Data from robot episodes

((

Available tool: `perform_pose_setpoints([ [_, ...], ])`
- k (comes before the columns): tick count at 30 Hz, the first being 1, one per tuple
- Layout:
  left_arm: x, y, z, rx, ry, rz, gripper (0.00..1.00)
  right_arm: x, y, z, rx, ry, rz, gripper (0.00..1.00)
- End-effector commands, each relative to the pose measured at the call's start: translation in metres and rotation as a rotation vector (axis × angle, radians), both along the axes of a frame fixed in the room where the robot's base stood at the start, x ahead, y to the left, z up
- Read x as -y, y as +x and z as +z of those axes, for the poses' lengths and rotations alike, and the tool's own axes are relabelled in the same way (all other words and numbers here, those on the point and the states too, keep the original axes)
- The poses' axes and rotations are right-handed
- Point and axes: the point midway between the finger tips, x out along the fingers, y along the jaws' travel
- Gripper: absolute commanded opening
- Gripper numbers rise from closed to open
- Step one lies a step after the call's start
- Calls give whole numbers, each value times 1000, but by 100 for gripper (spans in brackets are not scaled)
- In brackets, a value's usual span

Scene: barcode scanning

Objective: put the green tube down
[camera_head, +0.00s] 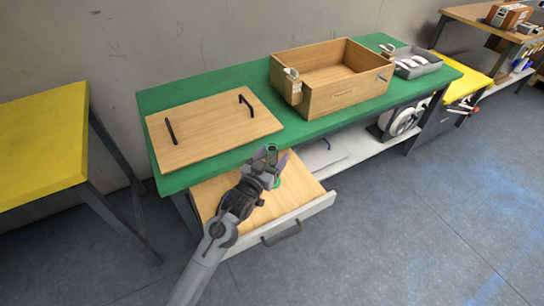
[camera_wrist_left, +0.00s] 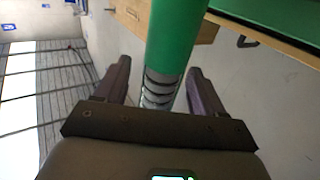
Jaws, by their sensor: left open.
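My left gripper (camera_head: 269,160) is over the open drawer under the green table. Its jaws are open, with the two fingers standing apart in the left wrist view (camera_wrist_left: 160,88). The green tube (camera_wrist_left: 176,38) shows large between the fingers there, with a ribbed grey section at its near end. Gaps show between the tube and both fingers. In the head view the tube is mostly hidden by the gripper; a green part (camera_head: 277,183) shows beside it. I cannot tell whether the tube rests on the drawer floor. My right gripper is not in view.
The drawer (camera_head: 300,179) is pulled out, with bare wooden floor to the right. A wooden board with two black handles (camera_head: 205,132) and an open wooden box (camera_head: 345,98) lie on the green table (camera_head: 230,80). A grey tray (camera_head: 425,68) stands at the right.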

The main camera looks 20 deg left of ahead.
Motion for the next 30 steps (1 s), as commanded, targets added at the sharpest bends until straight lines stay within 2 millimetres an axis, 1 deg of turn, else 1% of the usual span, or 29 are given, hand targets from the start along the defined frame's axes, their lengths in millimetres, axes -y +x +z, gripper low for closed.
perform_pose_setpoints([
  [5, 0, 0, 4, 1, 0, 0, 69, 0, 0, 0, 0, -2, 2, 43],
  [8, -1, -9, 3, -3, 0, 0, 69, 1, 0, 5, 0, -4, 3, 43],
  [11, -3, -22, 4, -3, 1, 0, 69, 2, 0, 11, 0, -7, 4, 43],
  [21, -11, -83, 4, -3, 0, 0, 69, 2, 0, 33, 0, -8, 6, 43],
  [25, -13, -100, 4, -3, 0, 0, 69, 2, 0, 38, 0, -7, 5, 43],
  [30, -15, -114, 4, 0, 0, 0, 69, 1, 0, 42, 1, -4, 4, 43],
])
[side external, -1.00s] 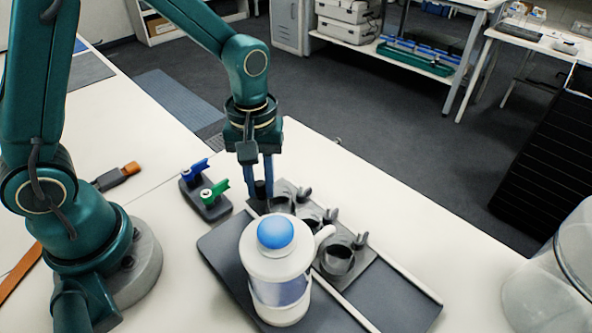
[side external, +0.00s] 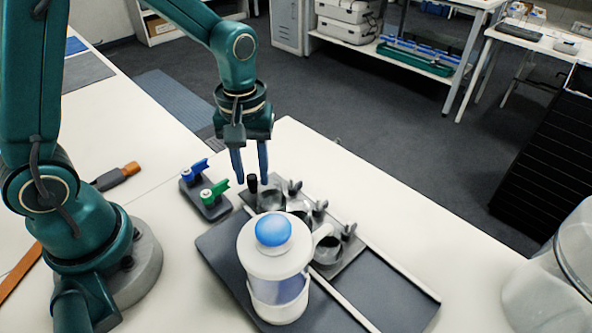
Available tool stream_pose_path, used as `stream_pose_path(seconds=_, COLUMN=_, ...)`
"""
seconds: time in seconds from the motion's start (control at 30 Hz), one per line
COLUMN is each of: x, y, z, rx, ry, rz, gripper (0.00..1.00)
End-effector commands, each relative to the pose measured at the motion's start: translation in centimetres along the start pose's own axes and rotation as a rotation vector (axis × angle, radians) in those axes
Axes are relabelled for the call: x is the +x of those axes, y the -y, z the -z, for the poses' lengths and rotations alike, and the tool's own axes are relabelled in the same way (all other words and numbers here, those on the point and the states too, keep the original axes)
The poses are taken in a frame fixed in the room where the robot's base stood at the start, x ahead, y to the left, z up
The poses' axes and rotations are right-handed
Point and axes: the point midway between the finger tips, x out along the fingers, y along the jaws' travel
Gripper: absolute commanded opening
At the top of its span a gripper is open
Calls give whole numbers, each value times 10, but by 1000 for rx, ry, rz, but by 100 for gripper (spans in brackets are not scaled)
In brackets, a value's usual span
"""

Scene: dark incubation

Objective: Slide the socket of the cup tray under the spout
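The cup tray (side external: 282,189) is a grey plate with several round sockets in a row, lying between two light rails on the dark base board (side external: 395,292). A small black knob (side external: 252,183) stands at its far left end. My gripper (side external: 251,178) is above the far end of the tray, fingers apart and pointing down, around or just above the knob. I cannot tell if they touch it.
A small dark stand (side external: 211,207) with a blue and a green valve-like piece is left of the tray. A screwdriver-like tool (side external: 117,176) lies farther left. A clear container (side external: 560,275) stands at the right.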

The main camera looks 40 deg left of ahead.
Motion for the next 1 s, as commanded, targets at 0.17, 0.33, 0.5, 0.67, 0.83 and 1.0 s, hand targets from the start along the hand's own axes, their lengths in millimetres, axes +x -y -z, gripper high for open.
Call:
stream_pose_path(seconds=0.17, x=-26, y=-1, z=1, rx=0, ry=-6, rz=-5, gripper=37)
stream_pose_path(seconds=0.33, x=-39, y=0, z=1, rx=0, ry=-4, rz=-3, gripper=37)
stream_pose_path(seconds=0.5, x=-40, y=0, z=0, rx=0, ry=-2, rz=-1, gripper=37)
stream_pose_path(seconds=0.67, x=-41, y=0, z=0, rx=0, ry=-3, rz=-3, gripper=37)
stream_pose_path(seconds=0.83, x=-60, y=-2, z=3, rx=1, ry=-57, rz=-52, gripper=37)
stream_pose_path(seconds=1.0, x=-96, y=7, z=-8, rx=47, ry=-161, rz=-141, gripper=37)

))
((

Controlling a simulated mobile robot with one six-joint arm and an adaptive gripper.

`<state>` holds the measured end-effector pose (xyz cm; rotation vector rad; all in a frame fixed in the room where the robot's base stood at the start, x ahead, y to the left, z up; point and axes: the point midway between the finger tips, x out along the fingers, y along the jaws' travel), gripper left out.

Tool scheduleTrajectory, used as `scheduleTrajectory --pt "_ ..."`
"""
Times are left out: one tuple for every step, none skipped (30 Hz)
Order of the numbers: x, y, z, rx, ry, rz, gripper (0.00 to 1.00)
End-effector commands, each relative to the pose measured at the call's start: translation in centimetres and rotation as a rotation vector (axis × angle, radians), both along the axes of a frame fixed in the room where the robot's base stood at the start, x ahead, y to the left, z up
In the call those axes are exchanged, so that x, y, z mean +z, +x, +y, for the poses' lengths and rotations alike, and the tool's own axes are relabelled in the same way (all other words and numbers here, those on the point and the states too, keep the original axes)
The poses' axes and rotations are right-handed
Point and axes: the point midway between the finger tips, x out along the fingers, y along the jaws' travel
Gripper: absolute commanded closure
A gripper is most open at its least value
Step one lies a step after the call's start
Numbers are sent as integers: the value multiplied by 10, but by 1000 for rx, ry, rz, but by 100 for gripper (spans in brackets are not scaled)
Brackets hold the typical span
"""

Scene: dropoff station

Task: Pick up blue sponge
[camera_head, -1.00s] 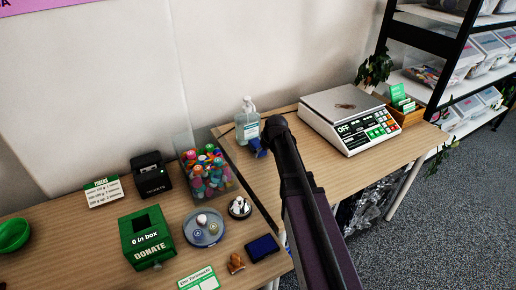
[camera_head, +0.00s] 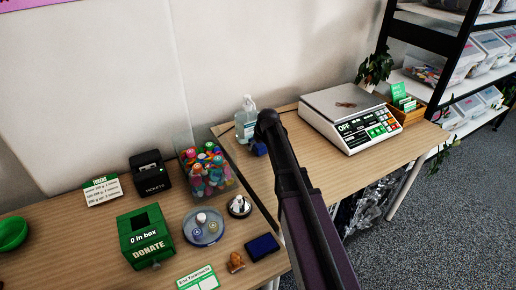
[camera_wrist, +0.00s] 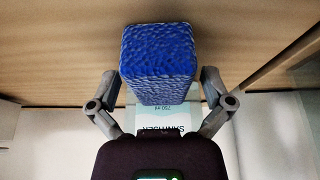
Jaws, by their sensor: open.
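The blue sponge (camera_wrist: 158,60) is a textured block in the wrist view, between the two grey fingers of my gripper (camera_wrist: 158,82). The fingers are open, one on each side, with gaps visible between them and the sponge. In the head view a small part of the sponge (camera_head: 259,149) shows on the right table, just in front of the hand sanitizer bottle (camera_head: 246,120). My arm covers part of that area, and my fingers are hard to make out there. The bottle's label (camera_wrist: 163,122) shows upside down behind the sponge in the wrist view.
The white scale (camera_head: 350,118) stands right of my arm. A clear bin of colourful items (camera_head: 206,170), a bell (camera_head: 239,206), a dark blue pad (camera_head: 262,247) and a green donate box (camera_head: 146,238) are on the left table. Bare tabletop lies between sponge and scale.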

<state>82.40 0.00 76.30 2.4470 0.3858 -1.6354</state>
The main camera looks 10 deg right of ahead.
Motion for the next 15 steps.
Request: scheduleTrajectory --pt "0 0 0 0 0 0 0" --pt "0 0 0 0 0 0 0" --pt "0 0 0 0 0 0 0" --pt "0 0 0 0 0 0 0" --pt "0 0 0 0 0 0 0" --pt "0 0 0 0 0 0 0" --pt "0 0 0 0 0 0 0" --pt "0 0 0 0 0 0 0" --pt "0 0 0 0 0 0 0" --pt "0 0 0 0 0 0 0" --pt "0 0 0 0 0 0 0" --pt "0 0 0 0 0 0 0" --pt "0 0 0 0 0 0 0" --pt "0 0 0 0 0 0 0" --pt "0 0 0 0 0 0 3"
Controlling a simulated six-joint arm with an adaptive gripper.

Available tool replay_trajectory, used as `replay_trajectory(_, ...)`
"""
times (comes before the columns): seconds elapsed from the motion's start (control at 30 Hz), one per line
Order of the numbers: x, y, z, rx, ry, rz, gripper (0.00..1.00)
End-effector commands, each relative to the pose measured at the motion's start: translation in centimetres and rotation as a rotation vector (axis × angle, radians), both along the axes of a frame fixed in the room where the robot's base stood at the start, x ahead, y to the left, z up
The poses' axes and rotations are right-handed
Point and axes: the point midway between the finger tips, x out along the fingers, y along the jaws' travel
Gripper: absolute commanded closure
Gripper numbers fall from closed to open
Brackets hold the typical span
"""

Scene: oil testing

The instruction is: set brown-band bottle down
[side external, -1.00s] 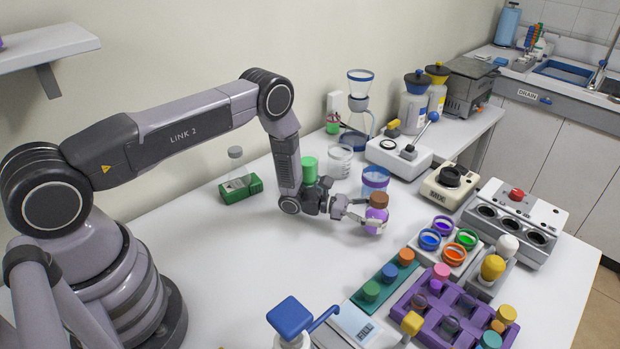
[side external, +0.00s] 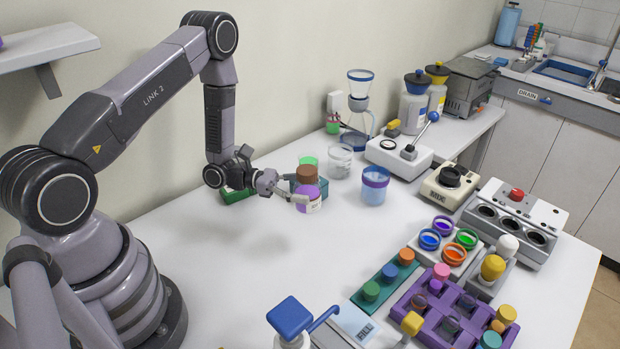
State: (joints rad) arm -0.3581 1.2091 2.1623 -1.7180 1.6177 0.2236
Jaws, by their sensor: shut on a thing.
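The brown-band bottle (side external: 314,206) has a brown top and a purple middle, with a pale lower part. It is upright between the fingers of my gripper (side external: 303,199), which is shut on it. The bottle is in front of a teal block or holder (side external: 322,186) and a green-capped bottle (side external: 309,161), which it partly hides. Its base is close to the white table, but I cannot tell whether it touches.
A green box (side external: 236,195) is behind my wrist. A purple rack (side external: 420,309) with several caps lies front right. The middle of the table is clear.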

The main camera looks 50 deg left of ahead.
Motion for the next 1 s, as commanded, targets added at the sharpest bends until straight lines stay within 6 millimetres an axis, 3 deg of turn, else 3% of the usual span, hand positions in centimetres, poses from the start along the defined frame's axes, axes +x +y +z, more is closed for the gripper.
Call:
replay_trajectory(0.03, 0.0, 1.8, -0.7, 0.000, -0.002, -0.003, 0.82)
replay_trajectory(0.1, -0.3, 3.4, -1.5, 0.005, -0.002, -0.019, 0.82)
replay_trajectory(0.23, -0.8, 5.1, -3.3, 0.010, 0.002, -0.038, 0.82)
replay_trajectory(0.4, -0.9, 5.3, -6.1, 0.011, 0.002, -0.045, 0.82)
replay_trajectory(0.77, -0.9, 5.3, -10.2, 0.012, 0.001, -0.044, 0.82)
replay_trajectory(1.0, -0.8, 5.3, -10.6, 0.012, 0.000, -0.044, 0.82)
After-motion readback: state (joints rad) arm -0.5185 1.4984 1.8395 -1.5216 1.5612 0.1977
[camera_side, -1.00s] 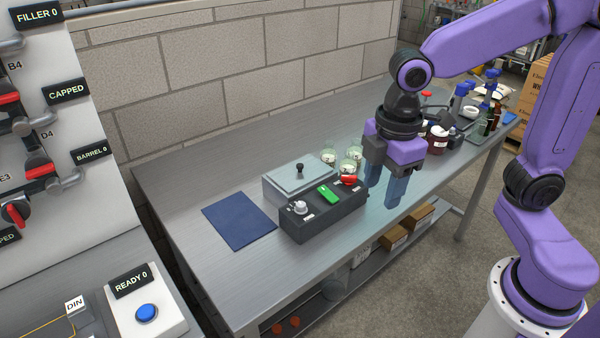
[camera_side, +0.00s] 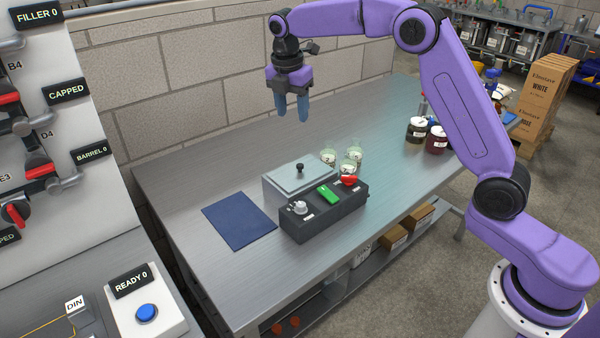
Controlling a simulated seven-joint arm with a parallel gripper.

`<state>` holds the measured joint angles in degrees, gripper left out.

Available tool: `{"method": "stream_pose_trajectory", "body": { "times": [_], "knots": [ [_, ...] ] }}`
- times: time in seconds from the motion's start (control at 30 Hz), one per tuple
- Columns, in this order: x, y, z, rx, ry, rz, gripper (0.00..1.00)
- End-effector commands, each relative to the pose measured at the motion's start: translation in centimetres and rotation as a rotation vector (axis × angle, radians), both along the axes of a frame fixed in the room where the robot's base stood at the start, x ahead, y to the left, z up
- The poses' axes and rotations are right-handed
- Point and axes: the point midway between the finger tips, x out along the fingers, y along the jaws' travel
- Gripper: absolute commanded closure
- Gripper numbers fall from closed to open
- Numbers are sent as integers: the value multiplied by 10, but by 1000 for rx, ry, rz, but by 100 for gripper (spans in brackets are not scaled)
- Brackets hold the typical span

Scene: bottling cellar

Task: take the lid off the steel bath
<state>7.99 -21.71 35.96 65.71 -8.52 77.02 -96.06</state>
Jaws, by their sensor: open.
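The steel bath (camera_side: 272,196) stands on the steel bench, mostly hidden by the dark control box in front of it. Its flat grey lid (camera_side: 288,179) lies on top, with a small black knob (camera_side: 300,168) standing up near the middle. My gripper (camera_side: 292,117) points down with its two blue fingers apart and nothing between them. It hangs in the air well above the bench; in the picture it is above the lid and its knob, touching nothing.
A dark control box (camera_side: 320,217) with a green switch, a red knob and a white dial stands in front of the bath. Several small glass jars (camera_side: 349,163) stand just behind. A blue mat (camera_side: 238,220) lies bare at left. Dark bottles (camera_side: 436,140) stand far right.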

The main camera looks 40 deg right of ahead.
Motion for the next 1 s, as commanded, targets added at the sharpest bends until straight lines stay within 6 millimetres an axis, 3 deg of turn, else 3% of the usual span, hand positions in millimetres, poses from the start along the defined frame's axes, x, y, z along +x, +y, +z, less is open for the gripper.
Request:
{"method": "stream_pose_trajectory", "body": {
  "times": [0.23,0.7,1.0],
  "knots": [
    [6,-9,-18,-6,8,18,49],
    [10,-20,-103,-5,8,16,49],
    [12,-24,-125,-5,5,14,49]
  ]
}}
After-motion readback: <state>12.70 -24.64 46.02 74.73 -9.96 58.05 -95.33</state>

))
((

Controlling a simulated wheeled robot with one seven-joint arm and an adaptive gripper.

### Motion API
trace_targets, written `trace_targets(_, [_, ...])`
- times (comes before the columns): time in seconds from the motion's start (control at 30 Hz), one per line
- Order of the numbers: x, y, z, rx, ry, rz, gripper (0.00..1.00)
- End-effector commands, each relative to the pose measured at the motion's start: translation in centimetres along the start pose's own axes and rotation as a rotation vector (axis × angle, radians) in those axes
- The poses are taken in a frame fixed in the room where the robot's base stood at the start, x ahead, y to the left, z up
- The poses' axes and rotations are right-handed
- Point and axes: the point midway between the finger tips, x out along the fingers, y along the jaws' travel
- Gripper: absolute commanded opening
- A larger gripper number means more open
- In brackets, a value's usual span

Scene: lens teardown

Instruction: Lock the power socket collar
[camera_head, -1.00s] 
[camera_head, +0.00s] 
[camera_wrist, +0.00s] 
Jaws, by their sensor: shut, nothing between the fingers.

))

# What to produce
All lines of the data above that include the word "states" must be shown.

# Result for this task
- Read x as -y, y as +x and z as +z of those axes, for the poses' lengths and rotations alike, and the tool's own axes are relabelled in the same way (all other words and numbers here, those on the point and the states too, keep the original axes)
Axes are relabelled for the call: x is the +x of those axes, y the -y, z the -z, for the poses' lengths and rotations alike, and the tool's own axes are relabelled in the same way (all other words and numbers here, those on the point and the states too, keep the original axes)
In the call those axes are exchanged, so that x, y, z mean +z, +x, +y, for the poses' lengths and rotations alike, and the tool's own axes are relabelled in the same way (all other words and numbers here, those on the point and the states too, keep the original axes)

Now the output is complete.